**GOAL**.
Say the number of lines containing the string "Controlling", and say nothing else.
******************************
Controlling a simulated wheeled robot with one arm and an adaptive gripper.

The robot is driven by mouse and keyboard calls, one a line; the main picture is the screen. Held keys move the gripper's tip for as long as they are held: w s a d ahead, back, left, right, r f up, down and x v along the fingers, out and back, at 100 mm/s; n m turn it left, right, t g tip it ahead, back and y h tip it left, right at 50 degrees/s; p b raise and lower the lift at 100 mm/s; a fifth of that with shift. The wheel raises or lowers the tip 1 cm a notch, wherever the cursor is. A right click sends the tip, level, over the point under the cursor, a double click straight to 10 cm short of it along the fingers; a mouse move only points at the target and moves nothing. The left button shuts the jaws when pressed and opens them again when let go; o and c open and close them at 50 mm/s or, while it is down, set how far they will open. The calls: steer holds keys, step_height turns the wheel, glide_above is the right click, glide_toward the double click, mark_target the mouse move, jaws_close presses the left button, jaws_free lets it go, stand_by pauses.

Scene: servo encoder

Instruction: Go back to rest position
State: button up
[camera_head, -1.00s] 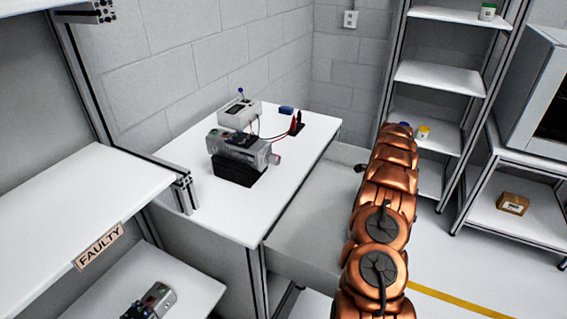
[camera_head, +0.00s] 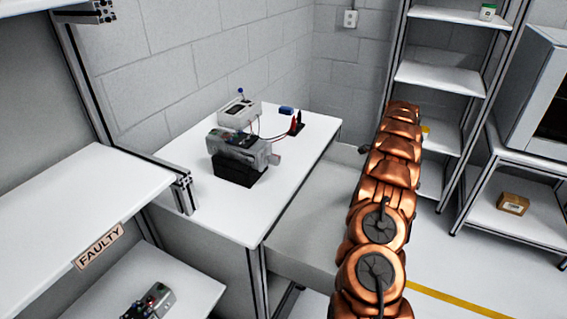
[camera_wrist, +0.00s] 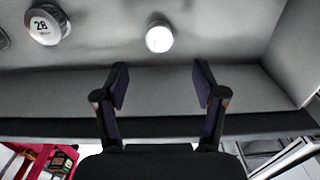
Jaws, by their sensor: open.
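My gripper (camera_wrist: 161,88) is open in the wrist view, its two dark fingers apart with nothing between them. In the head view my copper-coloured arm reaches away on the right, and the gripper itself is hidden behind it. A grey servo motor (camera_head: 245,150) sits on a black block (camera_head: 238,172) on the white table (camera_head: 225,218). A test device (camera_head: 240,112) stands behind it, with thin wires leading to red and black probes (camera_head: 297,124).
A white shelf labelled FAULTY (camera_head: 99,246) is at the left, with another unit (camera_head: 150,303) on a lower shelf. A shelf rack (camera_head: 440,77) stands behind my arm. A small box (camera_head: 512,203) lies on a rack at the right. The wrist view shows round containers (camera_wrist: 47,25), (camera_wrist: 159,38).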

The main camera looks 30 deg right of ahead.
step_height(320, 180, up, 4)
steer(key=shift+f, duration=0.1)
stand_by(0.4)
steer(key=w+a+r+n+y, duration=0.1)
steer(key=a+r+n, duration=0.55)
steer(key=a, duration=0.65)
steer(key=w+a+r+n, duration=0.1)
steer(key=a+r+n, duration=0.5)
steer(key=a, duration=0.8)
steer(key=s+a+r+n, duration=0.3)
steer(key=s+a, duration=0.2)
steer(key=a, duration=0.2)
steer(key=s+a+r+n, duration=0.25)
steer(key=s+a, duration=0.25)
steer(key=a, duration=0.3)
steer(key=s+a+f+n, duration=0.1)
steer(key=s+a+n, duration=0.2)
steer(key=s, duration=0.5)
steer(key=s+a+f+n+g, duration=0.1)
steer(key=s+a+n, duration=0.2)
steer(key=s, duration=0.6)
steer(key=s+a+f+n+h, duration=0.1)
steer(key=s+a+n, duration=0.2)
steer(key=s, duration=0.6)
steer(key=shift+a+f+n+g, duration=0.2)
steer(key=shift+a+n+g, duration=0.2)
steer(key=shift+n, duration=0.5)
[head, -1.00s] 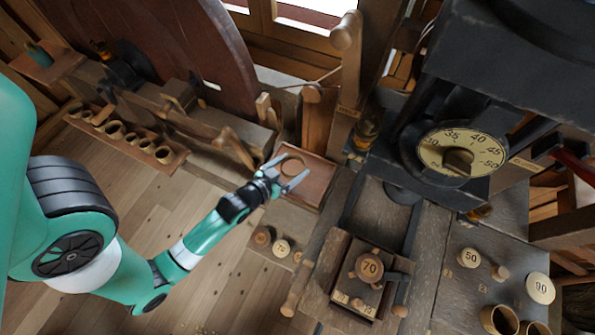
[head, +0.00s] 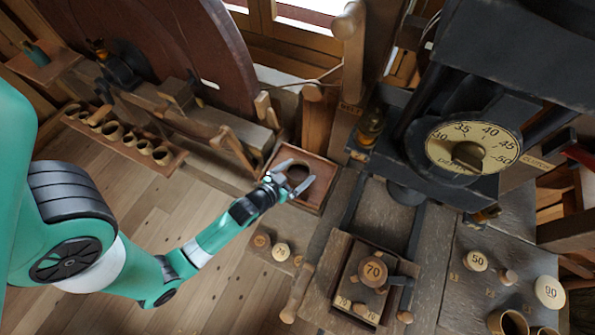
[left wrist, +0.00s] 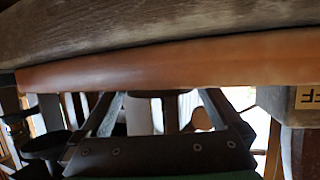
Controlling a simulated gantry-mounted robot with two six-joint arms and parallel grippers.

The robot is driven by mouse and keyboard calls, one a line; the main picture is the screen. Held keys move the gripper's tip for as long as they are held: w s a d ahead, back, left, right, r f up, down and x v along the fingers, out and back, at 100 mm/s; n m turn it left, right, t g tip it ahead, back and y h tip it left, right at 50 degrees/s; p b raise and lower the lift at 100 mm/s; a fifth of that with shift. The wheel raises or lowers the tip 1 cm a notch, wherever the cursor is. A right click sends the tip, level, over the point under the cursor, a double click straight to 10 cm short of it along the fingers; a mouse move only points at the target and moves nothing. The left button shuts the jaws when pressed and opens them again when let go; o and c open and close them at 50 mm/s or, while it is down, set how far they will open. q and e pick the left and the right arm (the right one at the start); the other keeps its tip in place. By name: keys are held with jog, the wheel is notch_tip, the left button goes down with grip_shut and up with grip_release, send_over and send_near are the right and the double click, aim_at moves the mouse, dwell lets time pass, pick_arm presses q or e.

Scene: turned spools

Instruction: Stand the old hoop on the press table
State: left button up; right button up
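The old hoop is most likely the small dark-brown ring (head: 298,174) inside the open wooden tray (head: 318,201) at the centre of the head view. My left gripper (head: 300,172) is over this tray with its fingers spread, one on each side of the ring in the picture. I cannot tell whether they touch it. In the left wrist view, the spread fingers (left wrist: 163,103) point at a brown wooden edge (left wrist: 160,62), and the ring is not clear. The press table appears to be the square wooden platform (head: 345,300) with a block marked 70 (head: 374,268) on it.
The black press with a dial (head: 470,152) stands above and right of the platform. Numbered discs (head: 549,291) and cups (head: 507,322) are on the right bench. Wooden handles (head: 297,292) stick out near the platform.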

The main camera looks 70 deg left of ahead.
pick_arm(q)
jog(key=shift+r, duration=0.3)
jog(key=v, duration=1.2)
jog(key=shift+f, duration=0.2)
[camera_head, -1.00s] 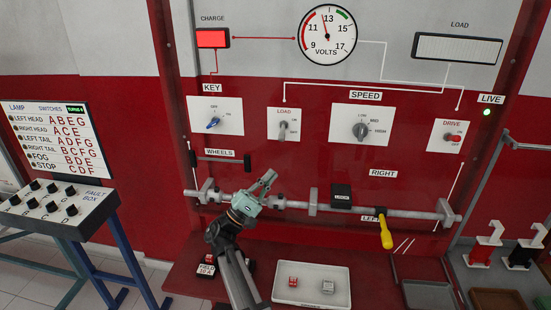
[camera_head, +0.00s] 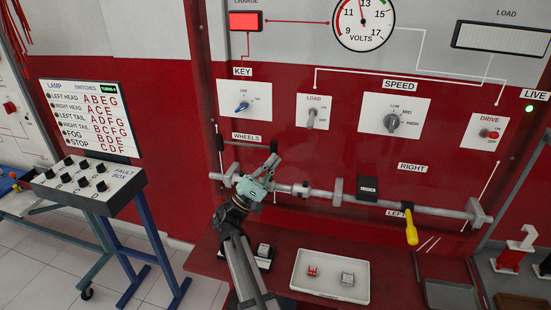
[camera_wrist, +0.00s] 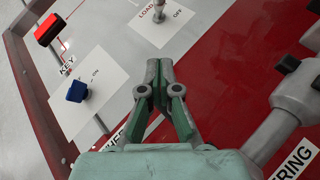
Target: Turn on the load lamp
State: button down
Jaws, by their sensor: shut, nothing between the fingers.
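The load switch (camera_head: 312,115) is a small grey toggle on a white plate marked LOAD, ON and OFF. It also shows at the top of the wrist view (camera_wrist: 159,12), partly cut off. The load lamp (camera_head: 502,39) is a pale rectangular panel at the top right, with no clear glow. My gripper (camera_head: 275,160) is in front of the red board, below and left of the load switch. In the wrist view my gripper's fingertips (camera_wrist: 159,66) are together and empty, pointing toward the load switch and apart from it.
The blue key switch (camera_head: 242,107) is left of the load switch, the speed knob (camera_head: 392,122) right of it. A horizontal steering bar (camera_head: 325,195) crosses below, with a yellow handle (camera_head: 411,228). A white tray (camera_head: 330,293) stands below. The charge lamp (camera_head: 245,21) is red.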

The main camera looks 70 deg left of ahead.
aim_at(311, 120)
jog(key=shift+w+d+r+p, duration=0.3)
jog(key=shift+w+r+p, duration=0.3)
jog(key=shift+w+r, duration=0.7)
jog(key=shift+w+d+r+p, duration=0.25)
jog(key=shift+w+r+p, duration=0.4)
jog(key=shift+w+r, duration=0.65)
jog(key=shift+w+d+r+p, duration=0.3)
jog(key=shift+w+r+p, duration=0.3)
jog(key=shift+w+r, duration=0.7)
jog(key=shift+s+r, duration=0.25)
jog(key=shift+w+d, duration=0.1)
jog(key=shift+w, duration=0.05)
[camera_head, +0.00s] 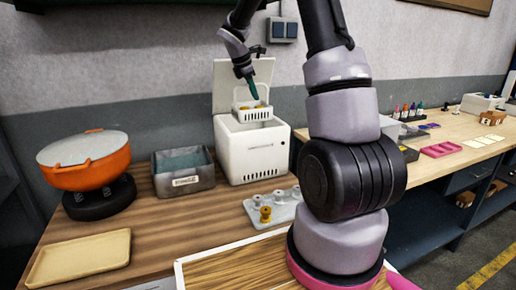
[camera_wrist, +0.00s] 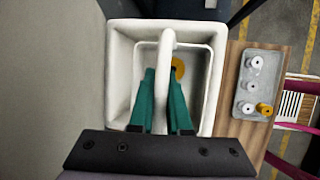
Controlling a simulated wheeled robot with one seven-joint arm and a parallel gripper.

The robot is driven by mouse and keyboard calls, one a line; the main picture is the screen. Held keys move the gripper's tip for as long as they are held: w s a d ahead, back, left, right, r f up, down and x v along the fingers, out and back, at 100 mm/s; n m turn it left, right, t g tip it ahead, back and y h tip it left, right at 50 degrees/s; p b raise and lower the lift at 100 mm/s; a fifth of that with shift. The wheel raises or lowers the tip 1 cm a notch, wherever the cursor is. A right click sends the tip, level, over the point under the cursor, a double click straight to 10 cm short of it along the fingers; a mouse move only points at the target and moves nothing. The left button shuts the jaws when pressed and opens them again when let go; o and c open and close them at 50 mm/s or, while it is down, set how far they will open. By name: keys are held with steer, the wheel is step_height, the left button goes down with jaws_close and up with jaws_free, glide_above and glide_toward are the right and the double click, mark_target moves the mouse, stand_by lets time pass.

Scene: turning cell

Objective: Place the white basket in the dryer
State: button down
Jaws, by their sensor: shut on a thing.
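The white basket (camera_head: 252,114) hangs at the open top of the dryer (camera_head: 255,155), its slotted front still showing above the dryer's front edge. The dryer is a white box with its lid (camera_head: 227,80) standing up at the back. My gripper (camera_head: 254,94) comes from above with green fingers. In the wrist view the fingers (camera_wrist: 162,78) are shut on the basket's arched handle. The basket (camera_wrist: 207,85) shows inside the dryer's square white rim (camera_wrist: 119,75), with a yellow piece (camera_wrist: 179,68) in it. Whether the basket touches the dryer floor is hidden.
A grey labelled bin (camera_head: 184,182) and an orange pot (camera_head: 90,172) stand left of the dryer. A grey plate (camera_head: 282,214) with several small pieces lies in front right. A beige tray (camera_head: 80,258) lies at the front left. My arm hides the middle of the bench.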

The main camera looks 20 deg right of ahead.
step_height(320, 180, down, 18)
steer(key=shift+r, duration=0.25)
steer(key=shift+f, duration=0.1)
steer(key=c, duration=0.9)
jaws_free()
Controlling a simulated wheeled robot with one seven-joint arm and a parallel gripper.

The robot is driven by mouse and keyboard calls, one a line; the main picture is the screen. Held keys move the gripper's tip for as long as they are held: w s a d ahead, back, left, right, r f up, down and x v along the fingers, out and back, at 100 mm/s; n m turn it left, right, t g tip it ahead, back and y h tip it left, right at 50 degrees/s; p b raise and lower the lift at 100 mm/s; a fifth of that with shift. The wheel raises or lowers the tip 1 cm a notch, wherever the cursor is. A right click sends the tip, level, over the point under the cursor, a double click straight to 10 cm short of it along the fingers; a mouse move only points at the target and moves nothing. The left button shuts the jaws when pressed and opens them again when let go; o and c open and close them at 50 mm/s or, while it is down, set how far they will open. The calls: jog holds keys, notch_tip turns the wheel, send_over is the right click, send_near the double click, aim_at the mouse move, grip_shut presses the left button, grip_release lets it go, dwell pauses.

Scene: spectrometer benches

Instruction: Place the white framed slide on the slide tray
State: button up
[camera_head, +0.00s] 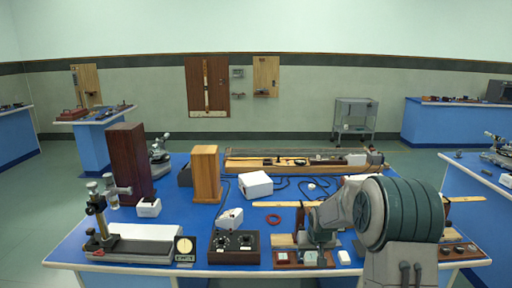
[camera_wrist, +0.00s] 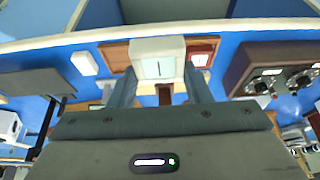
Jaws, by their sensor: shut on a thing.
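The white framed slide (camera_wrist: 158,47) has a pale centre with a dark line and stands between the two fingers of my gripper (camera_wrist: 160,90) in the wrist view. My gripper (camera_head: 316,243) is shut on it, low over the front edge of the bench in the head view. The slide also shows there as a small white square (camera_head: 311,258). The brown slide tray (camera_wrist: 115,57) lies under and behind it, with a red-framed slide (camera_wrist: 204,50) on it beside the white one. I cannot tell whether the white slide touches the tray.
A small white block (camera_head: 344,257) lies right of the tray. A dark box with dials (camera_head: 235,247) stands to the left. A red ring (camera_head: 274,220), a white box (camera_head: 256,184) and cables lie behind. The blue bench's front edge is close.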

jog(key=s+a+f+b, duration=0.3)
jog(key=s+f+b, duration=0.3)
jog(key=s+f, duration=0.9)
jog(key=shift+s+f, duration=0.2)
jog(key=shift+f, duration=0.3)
******************************
**TASK RESPONSE**.
4